Она разжигает страсти и забавляет, светит и жжет, живит и убивает; она забирает тогда себе все обязанности других частей Искусства. Она, вдруг и попеременно, Ода, Элегия, Эпическая поэма, Кантата, надгробная речь народа, потерявшего своих поэтов и ораторов. Вот почему, в известные эпохи, вы видите ремесло Критика, по-видимому второстепенное,  восходящим на высшую степень славы, могущества, уважения, пользы. 

Мы стоим теперь в этом положении: мы теперь в Критике. Неоднократно уже случалось нам, после всяческих переворотов, переделывать наше Литературное Уложение, переделывая тогда же и политический Кодекс наш. Если теперь вы спросите меня: что же будет из нашей нынешней Литературы? Я скажу, что до июля месяца, может быть, я знал это, а теперь совсем не знаю. Июль застал нас не на задворках, не вернул назад, но он, может быть, испугал нас в ходе вперед. Может статься, что мы такой же литературный переход, как Литература Наполеоновская была переходом. 

Но есть разница: наша новейшая литература, увлекательная, страстная, вдохновенная столько же Классической Древностью, сколько воспоминанием Золотых веков каждой иностранной Литературы, свободная от всякого предубеждения, всякой ненависти, ласковая ко всему, легкая, уважающая и уваженная по всем соображениям, стоила бы в будущем чего-нибудь поболе маленькой чести быть литературным переходом. Оставим труд времени и юности - вот два великих учителя.

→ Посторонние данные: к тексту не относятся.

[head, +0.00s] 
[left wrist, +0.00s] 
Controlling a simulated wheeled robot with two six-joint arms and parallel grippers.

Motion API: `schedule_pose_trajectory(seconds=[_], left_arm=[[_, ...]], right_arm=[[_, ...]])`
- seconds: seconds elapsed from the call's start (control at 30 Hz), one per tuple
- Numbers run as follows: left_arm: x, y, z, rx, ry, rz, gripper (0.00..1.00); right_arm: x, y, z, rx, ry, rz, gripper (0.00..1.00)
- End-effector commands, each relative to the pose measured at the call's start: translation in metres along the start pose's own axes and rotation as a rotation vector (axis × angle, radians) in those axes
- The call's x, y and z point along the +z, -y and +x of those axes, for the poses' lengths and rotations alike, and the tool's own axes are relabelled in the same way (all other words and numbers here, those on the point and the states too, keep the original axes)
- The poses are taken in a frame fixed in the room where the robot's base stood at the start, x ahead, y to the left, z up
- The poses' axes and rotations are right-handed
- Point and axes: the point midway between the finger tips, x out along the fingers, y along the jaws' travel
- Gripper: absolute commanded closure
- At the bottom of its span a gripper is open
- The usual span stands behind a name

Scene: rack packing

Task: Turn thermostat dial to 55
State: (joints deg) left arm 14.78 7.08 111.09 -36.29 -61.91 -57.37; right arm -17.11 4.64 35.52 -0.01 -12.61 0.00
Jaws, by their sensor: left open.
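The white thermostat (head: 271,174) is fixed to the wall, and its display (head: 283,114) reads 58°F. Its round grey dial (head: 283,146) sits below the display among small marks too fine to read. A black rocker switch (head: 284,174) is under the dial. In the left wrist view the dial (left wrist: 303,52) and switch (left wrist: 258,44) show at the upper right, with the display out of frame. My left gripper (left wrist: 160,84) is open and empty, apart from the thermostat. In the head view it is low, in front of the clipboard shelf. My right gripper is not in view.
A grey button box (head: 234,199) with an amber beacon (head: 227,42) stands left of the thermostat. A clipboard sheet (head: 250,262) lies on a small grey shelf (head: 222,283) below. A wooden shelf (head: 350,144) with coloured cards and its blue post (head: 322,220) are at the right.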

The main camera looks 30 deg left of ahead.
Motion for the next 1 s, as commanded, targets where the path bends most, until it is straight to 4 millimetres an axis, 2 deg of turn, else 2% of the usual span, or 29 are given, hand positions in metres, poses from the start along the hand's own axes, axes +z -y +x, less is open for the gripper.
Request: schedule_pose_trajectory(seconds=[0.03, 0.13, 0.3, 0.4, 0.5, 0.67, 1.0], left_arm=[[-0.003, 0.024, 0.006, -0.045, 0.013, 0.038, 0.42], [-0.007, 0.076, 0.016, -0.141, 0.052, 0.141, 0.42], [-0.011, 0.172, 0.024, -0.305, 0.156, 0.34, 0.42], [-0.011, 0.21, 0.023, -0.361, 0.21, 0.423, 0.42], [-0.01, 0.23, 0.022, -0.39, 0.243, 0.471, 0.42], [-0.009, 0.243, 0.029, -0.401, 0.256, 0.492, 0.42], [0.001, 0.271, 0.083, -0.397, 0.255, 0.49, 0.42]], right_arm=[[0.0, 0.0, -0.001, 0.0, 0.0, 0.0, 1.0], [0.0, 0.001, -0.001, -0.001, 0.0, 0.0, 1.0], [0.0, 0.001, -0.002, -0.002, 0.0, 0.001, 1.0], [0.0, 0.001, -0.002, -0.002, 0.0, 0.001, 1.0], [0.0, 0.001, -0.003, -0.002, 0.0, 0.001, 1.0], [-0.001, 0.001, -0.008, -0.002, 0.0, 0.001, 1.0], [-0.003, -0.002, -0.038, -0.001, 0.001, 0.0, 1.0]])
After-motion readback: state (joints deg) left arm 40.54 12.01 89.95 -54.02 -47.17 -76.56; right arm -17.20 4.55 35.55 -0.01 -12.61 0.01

Блажен родившийся поэтом! Блажен, кто умеет писать Историю! Блажен Оратор! Блажен писатель Драматический! блажен Критик - честный человек, попавший под руководство Журналиста, у которого сердце столь же благородно, сколько ум его возвышен, и которому предается он с детскою любовью! 

Но прежде Поэта, прежде Историка, прежде Оратора, прежде Драматического автора, прежде Критика, всех этих пропащих сынов Искусства, проводящих жизнь свою то в борьбе, то в торжестве, блажен, троекратно блажен, кто ничего не производит сам, кто наслаждается тем, что производят другие, кто призывает самого Критика пред свое судилище, и судит его последним судом!